Delight in these creamy and bite-sized Banana Pudding Truffles, combining the nostalgic flavors of vanilla wafers and banana pudding with a smooth white chocolate coating. Perfect as a sweet treat or party dessert, these no-bake truffles offer a rich, creamy texture with a subtle banana flavor and a crunchy chocolate shell.


Ingredients

Scale

Base Ingredients

  • 1 ½ cups vanilla wafer crumbs (about 30 crushed wafers)
  • ½ cup banana pudding mix (dry, instant)
  • 4 oz cream cheese, softened
  • 1 tsp vanilla extract

Coating

  • 1 cup white chocolate chips (or melting wafers)
  • 1 tbsp coconut oil (or shortening, for smooth melting)

Garnish

  • ¼ cup crushed vanilla wafers (optional)


Instructions

  1. Crush Wafers: Use a food processor or place vanilla wafers in a zip-top plastic bag and crush them with a rolling pin until you achieve fine crumbs.
  2. Mix Ingredients: In a medium-sized bowl, combine the vanilla wafer crumbs, dry banana pudding mix, softened cream cheese, and vanilla extract. Stir thoroughly until smooth and fully incorporated into a cohesive dough.
  3. Form Balls: Scoop approximately 1 tablespoon of the mixture and roll it between your palms to create small, uniform balls.
  4. Chill Truffles: Lay the formed balls evenly on a parchment-lined baking sheet. Place them in the refrigerator for 30 minutes to 1 hour to allow them to firm up and become easier to dip.
  5. Melt Chocolate Coating: In a microwave-safe bowl, combine the white chocolate chips and coconut oil.
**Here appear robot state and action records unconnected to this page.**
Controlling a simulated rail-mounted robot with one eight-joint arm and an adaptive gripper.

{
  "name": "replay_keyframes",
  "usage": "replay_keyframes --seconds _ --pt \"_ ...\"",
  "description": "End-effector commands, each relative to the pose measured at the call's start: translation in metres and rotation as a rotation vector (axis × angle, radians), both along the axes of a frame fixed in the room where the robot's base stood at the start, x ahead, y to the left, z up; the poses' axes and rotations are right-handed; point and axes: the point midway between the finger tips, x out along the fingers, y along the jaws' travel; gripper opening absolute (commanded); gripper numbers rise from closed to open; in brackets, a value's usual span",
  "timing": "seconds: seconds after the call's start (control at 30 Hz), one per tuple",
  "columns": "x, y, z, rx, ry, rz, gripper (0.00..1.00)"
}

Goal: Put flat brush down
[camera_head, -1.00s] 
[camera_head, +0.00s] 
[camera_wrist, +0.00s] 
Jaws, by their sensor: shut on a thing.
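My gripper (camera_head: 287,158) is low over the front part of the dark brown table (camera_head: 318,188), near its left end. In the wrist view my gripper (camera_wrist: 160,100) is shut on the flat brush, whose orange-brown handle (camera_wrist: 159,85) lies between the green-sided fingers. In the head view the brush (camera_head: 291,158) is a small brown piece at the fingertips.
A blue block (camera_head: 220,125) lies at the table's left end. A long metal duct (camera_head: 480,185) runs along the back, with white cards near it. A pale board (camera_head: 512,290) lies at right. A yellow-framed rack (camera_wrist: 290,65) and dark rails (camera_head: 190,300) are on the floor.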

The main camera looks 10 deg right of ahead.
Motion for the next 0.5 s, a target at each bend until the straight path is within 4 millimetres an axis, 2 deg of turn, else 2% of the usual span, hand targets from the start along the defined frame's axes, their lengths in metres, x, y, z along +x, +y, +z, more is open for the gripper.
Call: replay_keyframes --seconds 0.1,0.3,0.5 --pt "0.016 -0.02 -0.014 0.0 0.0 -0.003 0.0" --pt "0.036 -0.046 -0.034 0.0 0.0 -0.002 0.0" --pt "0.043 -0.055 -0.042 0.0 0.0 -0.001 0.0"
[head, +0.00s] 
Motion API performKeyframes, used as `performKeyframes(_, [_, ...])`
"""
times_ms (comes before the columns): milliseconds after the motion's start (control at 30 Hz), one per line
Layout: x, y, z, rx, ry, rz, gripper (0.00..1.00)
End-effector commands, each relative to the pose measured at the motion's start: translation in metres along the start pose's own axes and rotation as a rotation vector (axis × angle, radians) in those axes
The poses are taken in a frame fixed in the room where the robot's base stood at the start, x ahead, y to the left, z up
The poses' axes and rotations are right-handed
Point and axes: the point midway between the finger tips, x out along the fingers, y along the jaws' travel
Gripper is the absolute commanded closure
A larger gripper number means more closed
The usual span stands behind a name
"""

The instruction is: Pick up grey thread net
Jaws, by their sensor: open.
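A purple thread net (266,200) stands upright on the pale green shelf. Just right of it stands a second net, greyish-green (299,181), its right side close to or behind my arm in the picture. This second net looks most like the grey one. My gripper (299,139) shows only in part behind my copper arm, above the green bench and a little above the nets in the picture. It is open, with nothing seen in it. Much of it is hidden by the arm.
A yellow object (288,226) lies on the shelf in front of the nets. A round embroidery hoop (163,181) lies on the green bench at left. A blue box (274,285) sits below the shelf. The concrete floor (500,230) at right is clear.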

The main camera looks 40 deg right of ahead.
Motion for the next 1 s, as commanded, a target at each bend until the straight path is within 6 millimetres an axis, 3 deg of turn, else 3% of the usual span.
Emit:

Heat in 30-second intervals, stirring well after each, until the mixture is completely smooth and melted.
  6. Dip Truffles: Using a fork or dipping tool, carefully dip each chilled truffle into the melted white chocolate, ensuring it is fully coated. Let any excess chocolate drip off.
  7. Place and Garnish: Transfer the coated truffles back onto the parchment paper-lined tray. While the coating is still wet, sprinkle crushed vanilla wafers on top for added texture and decoration.
  8. Set the Truffles: Allow the chocolate coating to harden at room temperature or place the tray in the refrigerator until the truffles are firm and fully set.
  9. Serve or Store: Enjoy your banana pudding truffles immediately or store them in an airtight container in the fridge for later enjoyment.

Notes

  • For easier rolling, chilling the dough mixture briefly beforehand may help.
  • Use high-quality white chocolate for a smoother, more flavorful coating.
  • The coconut oil helps the white chocolate to melt smoothly and set with a nice sheen.
  • These truffles can be stored refrigerated for up to one week.
  • Optional garnish with crushed vanilla wafers adds a crunchy texture contrast.